On its own, that data suggests a workplace pulling itself apart.

But another study complicates the narrative. Research from Southeastern Oklahoma State University, based on a survey of 1,000 employees, found that 71% of Gen Z workers are staying in a job or career longer than they want simply because they do not know how to leave. Nearly half say they are actively transitioning toward something new, while 68% report that their employer has no idea they are planning a change.

Taken together, these findings reveal something leaders often miss.

Baby boomers are leaving because they can. Gen Z is staying because they do not know how not to.

This is not a motivation problem. It is a clarity problem.

A shifting environment

For many boomers, the workplace they are navigating today barely resembles the one they mastered. AI tools, shifting communication norms, and changing definitions of productivity have disrupted identities built on decades of experience and institutional knowledge. When those changes arrive without context or support, frustration grows. Early retirement becomes less about age and more about opting out of an environment that no longer feels coherent.

Gen Z is facing the opposite challenge. They entered a workforce defined by constant change, but very little guidance. Career paths are opaque. Loyalty feels risky. Advice is often abstract. While they are often labeled as eager to quit, the reality is that many are stuck in roles they have already outgrown, unsure how to move on without harming their future.

AI has intensified this divide rather than resolving it. For example, the same Clari and Salesloft research found that 39% of Gen Z would rather be managed by AI than by a baby boomer, while 25% of boomers say they would prefer working with AI over a Gen Z colleague. This preference is less about technology being superior and more about predictability. In environments where expectations feel unclear or inconsistent, AI can appear easier to work with than people.

The leadership factor

That is where leadership enters the equation.

Engaged empathy is not about lowering standards or avoiding difficult conversations. It is about understanding how different generations experience the same systems and responding with clear, actionable communication. Without that effort, organizations allow frustration to turn into disengagement.

For Gen Z, engaged empathy shows up as explicit career navigation. Not platitudes about growth, but concrete conversations about skills, timelines, and options. Many young employees are not afraid of hard work. They are afraid of making irreversible mistakes in a system that rarely explains the rules.

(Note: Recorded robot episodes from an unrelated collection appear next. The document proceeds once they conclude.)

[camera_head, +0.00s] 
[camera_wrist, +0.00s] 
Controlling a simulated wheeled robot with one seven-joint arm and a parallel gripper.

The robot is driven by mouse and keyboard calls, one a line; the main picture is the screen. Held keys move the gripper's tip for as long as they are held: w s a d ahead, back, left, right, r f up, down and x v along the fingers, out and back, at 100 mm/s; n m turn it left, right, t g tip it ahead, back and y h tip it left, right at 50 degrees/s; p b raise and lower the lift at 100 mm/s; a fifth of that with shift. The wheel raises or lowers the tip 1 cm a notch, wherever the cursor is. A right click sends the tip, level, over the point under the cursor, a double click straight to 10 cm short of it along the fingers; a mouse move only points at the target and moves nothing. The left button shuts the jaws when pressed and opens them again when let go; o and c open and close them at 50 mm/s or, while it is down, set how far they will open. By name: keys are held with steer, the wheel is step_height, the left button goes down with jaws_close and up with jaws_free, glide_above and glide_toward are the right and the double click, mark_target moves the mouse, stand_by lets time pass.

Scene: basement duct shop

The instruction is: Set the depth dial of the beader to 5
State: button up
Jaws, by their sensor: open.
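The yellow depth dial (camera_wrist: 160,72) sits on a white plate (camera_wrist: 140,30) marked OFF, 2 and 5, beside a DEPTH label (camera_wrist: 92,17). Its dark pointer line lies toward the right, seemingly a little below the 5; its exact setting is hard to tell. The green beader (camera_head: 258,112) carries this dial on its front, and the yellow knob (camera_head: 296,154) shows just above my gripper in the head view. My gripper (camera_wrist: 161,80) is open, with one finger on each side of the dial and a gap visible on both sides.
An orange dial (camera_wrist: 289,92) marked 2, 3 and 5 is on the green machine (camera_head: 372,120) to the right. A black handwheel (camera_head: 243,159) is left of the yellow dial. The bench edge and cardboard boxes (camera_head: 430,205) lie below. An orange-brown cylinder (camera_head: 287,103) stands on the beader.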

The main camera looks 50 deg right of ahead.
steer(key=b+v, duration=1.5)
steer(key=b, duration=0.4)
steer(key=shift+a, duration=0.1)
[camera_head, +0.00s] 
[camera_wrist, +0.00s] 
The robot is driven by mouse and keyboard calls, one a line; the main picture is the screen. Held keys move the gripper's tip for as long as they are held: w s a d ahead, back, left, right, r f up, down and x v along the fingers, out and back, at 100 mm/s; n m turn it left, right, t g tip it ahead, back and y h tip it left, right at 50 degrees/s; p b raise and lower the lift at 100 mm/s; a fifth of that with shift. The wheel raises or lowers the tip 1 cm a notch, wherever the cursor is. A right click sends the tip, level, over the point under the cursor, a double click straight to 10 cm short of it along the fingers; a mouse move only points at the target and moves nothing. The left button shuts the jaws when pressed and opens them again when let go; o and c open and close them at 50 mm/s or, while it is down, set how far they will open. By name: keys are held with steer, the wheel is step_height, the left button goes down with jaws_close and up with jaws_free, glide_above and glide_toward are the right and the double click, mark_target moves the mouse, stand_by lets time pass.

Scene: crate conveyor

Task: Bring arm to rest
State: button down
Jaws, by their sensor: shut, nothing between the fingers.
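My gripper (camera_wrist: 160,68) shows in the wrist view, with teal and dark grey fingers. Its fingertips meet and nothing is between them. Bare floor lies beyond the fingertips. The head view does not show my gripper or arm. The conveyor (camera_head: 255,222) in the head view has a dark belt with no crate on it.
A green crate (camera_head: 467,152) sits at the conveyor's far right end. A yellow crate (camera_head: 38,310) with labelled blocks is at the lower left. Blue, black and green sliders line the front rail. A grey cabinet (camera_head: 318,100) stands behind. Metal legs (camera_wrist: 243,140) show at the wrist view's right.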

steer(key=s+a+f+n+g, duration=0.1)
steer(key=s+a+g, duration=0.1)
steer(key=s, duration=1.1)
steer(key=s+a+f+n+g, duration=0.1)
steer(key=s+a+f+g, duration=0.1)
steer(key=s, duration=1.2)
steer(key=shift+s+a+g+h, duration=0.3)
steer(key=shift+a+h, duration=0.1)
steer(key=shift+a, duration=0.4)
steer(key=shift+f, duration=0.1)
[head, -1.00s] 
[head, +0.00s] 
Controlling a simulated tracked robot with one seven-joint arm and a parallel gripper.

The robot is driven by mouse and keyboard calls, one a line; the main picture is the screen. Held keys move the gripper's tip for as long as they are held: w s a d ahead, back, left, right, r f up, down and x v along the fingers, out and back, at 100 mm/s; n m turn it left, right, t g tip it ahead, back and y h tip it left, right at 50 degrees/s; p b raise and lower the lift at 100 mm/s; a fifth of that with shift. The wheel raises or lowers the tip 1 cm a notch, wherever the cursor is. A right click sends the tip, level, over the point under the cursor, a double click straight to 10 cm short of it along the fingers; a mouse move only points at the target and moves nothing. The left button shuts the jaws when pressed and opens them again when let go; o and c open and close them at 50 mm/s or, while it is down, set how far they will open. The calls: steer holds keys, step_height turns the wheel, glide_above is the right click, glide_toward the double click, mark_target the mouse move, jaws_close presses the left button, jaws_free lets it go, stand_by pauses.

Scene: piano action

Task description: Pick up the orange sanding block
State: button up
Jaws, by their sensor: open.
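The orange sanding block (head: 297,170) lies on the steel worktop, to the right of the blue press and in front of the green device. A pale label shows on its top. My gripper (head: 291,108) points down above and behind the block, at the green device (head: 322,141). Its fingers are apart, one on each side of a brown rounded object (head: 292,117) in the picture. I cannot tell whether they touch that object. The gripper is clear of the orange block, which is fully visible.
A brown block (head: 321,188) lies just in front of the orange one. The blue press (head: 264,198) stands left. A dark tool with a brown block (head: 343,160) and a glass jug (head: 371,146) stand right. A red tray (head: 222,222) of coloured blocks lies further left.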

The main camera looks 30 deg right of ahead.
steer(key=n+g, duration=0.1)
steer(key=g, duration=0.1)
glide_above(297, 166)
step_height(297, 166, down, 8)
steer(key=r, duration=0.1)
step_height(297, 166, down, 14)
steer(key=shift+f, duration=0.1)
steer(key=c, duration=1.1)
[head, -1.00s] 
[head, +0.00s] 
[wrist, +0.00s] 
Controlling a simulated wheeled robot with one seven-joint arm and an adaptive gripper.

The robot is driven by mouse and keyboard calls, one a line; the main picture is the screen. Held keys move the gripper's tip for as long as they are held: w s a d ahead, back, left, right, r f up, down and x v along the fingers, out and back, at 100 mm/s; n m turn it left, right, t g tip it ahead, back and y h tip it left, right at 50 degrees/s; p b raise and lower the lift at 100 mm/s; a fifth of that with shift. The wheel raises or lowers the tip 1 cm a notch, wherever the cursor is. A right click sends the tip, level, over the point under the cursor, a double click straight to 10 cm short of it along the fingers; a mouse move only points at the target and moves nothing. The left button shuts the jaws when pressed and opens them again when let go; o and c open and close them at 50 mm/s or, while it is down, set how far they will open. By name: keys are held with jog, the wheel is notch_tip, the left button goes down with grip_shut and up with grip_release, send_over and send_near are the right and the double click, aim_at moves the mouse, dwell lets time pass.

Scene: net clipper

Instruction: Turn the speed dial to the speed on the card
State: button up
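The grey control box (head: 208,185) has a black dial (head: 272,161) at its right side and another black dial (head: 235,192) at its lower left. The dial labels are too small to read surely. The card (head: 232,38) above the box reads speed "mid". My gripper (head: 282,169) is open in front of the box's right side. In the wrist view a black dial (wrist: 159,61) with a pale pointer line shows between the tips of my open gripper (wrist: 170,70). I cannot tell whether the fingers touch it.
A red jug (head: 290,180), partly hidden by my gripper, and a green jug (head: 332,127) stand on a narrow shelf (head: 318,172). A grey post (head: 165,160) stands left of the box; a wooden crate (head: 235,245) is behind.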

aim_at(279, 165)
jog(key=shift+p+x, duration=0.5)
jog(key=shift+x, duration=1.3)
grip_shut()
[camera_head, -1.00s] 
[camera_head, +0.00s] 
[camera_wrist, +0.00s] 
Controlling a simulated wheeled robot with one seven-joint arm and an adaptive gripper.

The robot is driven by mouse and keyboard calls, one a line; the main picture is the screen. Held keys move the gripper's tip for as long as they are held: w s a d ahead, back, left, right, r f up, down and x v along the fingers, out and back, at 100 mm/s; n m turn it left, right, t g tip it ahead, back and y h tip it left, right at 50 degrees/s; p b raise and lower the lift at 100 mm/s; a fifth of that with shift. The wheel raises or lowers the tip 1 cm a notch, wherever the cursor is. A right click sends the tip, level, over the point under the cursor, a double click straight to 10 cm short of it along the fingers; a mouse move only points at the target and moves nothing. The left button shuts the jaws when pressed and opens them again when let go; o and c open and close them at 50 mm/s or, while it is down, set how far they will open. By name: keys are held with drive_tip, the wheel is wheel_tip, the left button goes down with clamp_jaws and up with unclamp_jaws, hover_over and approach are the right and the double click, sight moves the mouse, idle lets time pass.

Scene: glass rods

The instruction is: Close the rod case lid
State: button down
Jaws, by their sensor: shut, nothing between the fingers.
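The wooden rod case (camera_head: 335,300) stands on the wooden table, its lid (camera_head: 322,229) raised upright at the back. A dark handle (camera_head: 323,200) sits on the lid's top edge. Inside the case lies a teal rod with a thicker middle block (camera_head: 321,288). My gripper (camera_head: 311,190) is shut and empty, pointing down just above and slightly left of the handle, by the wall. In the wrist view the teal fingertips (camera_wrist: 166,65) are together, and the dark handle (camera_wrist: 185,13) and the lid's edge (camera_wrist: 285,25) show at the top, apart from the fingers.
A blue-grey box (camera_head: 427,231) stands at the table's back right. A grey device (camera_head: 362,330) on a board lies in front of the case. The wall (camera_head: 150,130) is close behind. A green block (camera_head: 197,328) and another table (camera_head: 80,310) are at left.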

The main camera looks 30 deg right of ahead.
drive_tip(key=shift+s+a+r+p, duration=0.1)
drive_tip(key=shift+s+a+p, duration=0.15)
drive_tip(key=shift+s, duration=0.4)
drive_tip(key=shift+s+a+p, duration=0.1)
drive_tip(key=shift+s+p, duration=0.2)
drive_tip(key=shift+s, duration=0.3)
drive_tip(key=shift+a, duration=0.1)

For baby boomers, engaged empathy means recognizing that resistance to new tools is often rooted in identity, not stubbornness. When experience feels discounted rather than translated, trust erodes. Leaders who intentionally connect new technologies to existing strengths reduce defensiveness and preserve institutional wisdom. However, none of this works without clarity.

High-performing organizations do not assume alignment across generations. They create it. They explain what success looks like now, how it is measured, and how employees at different stages can contribute and grow. They introduce AI as a shared resource rather than a silent evaluator.

Boomers retiring early and Gen Z wanting to quit are not signs that work is fundamentally broken. They are signals that employees are responding rationally to unclear systems and inconsistent leadership.

The solution is not fewer generations in the workplace. It is leaders willing to practice engaged empathy and communicate clearly enough that fewer people feel the need to escape in the first place.